In late January, Harvard Management Company, known as HMC, announced it will cut its internal management teams and retain external managers to handle almost all of the University’s $35.7 billion endowment.

“Only two internal teams of managers will walk away from the changes intact: the firm’s natural resources team, which HMC will continue to manage in-house, and its highly-successful real estate branch, which is expected to strike off on its own to form a hedge fund,” the Harvard Crimson said. “But experts say that if the real estate team—which earned a 20.2 percent return on its investments in fiscal year 2016—continues to do business with HMC as an external management unit, it could earn salaries well above what members of the team drew in at HMC for doing mostly the same job.”
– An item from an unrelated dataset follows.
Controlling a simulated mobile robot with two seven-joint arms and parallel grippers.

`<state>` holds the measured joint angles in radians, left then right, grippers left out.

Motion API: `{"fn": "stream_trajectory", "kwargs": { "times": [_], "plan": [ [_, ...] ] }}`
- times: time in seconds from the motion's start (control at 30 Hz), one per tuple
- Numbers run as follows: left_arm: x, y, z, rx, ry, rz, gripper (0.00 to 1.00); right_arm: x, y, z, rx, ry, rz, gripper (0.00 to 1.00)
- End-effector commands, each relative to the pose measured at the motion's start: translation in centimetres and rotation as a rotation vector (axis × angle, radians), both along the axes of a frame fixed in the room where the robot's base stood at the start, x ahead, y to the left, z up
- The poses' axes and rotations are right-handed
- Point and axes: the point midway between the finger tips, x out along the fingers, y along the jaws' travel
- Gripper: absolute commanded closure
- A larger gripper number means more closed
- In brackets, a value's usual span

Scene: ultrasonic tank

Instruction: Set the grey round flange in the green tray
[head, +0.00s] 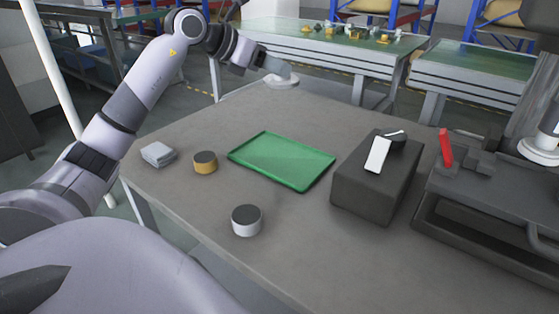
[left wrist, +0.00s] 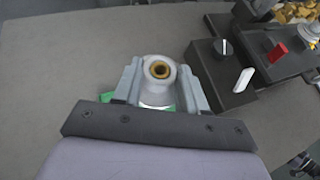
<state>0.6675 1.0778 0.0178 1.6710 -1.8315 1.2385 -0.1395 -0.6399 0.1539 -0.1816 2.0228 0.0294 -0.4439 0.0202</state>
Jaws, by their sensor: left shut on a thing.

The Harvard Crimson quoted Harvard Business School lecturer Randolph “Randy” B. Cohen as saying that the relationship between HMC and the newly-formed real estate hedge fund could take a number of forms. Harvard’s investment arm could request “preferential terms of some sort” from the hedge fund, like superior access to the fund’s talent and increased liquidity in its assets, among other things.

 

Randolph “Randy” B. Cohen

“We might expect HMC will pay them more to be on their own than they paid them to be employees, but we don’t know for sure, ” Cohen wrote in an email to Harvard Crimson. “Maybe the opportunity to build a business, with the prestige of HMC as their first investor, is sufficiently attractive that they’re willing to do the work for HMC for no more than they received when on staff, or conceivably for even less.”

As of right now, HMC’s real estate team is the only investment cohort that is expected to continue to do business with Harvard. But the firm’s natural resource assets will continue to be invested internally, even as HMC cuts its 230-person staff roughly in half.

In fiscal year 2016, Harvard posted the lowest returns on its investments since the height of the financial crisis, returning negative 2 percent on its investments. Combined with other expenses, including the $1.7 billion Harvard allocates to its annual budget from the endowment, the endowment’s value fell nearly $2 billion in fiscal year 2016, according to the Harvard Crimson.